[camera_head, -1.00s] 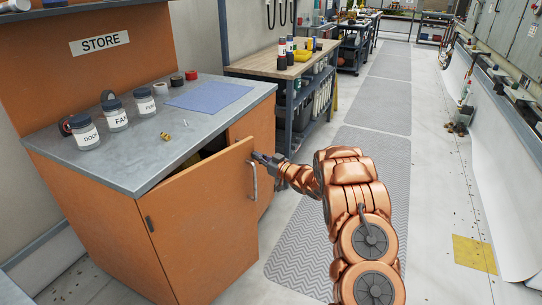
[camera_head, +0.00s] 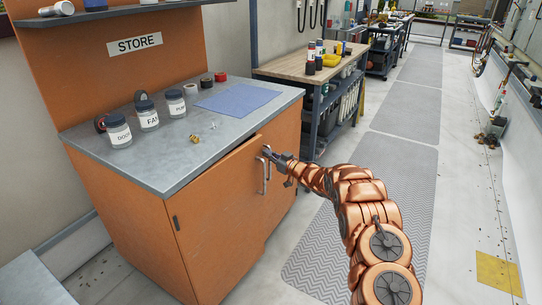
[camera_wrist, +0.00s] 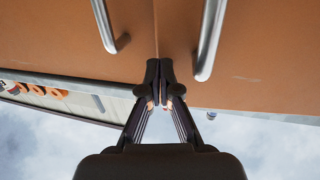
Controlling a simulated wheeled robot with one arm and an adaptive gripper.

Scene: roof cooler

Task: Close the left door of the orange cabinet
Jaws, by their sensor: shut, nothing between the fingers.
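The orange cabinet (camera_head: 125,205) stands at the left under a grey worktop. Its left door (camera_head: 215,225) is almost flush with the front; a thin dark gap shows along its top edge. The right door (camera_head: 285,160) looks shut. Two metal handles sit close together at the seam, and the left door's handle (camera_head: 263,177) is partly beside the other one. My gripper (camera_head: 267,152) is shut and empty, at the upper edge of the doors near the handles. In the wrist view, the closed fingertips (camera_wrist: 160,68) are at the seam between both handles; contact is hard to tell.
Labelled jars (camera_head: 148,115), tape rolls, a blue mat (camera_head: 238,101) and small brass parts (camera_head: 196,139) lie on the worktop. A workbench (camera_head: 310,62) with shelves stands beyond the cabinet. The floor with grey mats (camera_head: 385,170) is open to the right.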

★ ★ ★ ★ ★ ★ ★

Reproduce each line exactly, please, except for any pictures.

* _Reply_:
[camera_head, -1.00s] 
[camera_head, +0.00s] 
[camera_wrist, +0.00s] 
Controlling a simulated wheeled robot with one arm and an adaptive gripper.

Scene: roof cooler

Task: Close the left door of the orange cabinet
Jaws, by their sensor: shut, nothing between the fingers.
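The orange cabinet (camera_head: 125,205) stands at the left under a grey worktop. Its left door (camera_head: 215,225) is almost flush with the front; a thin dark gap shows along its top edge. The right door (camera_head: 285,160) looks shut. Two metal handles sit close together at the seam, and the left door's handle (camera_head: 263,177) is partly beside the other one. My gripper (camera_head: 267,152) is shut and empty, at the upper edge of the doors near the handles. In the wrist view, the closed fingertips (camera_wrist: 160,68) are at the seam between both handles; contact is hard to tell.
Labelled jars (camera_head: 148,115), tape rolls, a blue mat (camera_head: 238,101) and small brass parts (camera_head: 196,139) lie on the worktop. A workbench (camera_head: 310,62) with shelves stands beyond the cabinet. The floor with grey mats (camera_head: 385,170) is open to the right.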

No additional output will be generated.